**Prompt:** Output the data that follows exactly, line for line.

**Manipulation episode records:**

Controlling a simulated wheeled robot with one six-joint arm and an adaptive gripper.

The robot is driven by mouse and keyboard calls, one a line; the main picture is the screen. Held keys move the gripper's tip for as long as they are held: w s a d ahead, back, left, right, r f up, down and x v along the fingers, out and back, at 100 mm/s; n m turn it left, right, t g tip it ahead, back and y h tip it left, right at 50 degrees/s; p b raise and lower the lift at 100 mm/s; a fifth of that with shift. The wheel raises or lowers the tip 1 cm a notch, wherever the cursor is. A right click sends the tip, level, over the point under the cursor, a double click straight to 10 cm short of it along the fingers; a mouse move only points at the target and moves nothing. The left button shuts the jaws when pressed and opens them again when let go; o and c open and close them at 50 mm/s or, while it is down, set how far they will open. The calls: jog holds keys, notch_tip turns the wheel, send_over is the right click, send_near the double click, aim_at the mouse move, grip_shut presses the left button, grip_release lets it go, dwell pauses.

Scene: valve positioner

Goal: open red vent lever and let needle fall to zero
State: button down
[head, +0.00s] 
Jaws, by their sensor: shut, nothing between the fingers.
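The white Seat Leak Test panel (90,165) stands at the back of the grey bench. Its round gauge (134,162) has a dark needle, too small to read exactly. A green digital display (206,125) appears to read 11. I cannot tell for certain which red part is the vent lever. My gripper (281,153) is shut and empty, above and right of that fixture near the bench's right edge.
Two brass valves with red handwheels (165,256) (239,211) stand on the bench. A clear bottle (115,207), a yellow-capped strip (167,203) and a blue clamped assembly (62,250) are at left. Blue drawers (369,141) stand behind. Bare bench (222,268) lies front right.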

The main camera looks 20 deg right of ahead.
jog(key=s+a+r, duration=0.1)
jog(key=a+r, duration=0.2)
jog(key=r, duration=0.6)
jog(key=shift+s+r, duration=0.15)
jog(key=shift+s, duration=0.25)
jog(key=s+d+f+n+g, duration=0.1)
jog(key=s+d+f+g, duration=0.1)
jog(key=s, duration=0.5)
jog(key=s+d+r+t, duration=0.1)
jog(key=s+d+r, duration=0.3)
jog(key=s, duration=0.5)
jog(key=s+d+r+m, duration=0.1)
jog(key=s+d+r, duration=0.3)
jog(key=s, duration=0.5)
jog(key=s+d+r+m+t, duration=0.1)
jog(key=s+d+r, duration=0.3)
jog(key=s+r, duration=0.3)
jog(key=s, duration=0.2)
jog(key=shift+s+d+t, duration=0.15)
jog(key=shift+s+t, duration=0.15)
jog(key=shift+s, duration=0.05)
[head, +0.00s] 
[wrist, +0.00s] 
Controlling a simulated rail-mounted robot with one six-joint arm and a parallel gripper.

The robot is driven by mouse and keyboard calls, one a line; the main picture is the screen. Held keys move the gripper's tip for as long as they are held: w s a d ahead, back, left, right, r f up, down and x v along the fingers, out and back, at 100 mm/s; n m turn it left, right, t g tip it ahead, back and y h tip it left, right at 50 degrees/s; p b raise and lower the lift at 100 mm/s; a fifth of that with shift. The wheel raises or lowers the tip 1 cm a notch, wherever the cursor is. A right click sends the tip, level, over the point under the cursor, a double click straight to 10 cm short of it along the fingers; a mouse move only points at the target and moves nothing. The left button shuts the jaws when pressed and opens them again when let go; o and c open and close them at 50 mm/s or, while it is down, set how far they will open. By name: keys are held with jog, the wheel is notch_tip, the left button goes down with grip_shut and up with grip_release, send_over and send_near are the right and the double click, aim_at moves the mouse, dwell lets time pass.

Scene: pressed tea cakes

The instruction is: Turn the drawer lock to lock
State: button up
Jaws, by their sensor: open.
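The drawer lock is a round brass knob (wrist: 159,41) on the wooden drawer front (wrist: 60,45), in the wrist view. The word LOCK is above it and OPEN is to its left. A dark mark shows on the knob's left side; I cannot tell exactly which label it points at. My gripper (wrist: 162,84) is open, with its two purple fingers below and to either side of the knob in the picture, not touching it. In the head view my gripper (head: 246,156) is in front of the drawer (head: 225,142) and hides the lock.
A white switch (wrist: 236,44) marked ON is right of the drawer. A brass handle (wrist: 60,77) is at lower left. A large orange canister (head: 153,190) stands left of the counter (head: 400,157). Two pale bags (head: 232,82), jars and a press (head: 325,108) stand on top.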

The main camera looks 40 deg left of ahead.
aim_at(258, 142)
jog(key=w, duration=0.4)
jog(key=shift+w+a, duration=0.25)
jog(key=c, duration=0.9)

**Written answer:**
Controlling a simulated wheeled robot with one six-joint arm and an adaptive gripper.

The robot is driven by mouse and keyboard calls, one a line; the main picture is the screen. Held keys move the gripper's tip for as long as they are held: w s a d ahead, back, left, right, r f up, down and x v along the fingers, out and back, at 100 mm/s; n m turn it left, right, t g tip it ahead, back and y h tip it left, right at 50 degrees/s; p b raise and lower the lift at 100 mm/s; a fifth of that with shift. The wheel raises or lowers the tip 1 cm a notch, wherever the cursor is. A right click sends the tip, level, over the point under the cursor, a double click straight to 10 cm short of it along the fingers; a mouse move only points at the target and moves nothing. The left button shuts the jaws when pressed and opens them again when let go; o and c open and close them at 50 mm/s or, while it is down, set how far they will open. The calls: jog holds keys, notch_tip turns the wheel, send_over is the right click, send_near the double click, aim_at the mouse move, grip_shut presses the left button, grip_release lets it go, dwell pauses.

Scene: valve positioner

Goal: open red vent lever and let needle fall to zero
State: button down
[head, +0.00s] 
Jaws, by their sensor: shut, nothing between the fingers.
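The white Seat Leak Test panel (90,165) stands at the back of the grey bench. Its round gauge (134,162) has a dark needle, too small to read exactly. A green digital display (206,125) appears to read 11. I cannot tell for certain which red part is the vent lever. My gripper (281,153) is shut and empty, above and right of that fixture near the bench's right edge.
Two brass valves with red handwheels (165,256) (239,211) stand on the bench. A clear bottle (115,207), a yellow-capped strip (167,203) and a blue clamped assembly (62,250) are at left. Blue drawers (369,141) stand behind. Bare bench (222,268) lies front right.

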The main camera looks 20 deg right of ahead.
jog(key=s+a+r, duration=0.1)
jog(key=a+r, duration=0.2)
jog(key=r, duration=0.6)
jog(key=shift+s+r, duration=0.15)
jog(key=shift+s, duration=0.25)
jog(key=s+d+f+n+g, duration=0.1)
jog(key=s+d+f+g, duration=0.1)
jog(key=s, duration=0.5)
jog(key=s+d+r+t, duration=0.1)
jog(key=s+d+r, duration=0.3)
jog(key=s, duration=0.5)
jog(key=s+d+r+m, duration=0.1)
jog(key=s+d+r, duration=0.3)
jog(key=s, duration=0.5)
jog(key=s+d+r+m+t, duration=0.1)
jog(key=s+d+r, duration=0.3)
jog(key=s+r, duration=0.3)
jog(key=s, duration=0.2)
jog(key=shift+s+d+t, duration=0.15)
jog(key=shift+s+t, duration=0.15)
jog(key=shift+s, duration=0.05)
[head, +0.00s] 
[wrist, +0.00s] 
Controlling a simulated rail-mounted robot with one six-joint arm and a parallel gripper.

The robot is driven by mouse and keyboard calls, one a line; the main picture is the screen. Held keys move the gripper's tip for as long as they are held: w s a d ahead, back, left, right, r f up, down and x v along the fingers, out and back, at 100 mm/s; n m turn it left, right, t g tip it ahead, back and y h tip it left, right at 50 degrees/s; p b raise and lower the lift at 100 mm/s; a fifth of that with shift. The wheel raises or lowers the tip 1 cm a notch, wherever the cursor is. A right click sends the tip, level, over the point under the cursor, a double click straight to 10 cm short of it along the fingers; a mouse move only points at the target and moves nothing. The left button shuts the jaws when pressed and opens them again when let go; o and c open and close them at 50 mm/s or, while it is down, set how far they will open. By name: keys are held with jog, the wheel is notch_tip, the left button goes down with grip_shut and up with grip_release, send_over and send_near are the right and the double click, aim_at moves the mouse, dwell lets time pass.

Scene: pressed tea cakes

The instruction is: Turn the drawer lock to lock
State: button up
Jaws, by their sensor: open.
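The drawer lock is a round brass knob (wrist: 159,41) on the wooden drawer front (wrist: 60,45), in the wrist view. The word LOCK is above it and OPEN is to its left. A dark mark shows on the knob's left side; I cannot tell exactly which label it points at. My gripper (wrist: 162,84) is open, with its two purple fingers below and to either side of the knob in the picture, not touching it. In the head view my gripper (head: 246,156) is in front of the drawer (head: 225,142) and hides the lock.
A white switch (wrist: 236,44) marked ON is right of the drawer. A brass handle (wrist: 60,77) is at lower left. A large orange canister (head: 153,190) stands left of the counter (head: 400,157). Two pale bags (head: 232,82), jars and a press (head: 325,108) stand on top.

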The main camera looks 40 deg left of ahead.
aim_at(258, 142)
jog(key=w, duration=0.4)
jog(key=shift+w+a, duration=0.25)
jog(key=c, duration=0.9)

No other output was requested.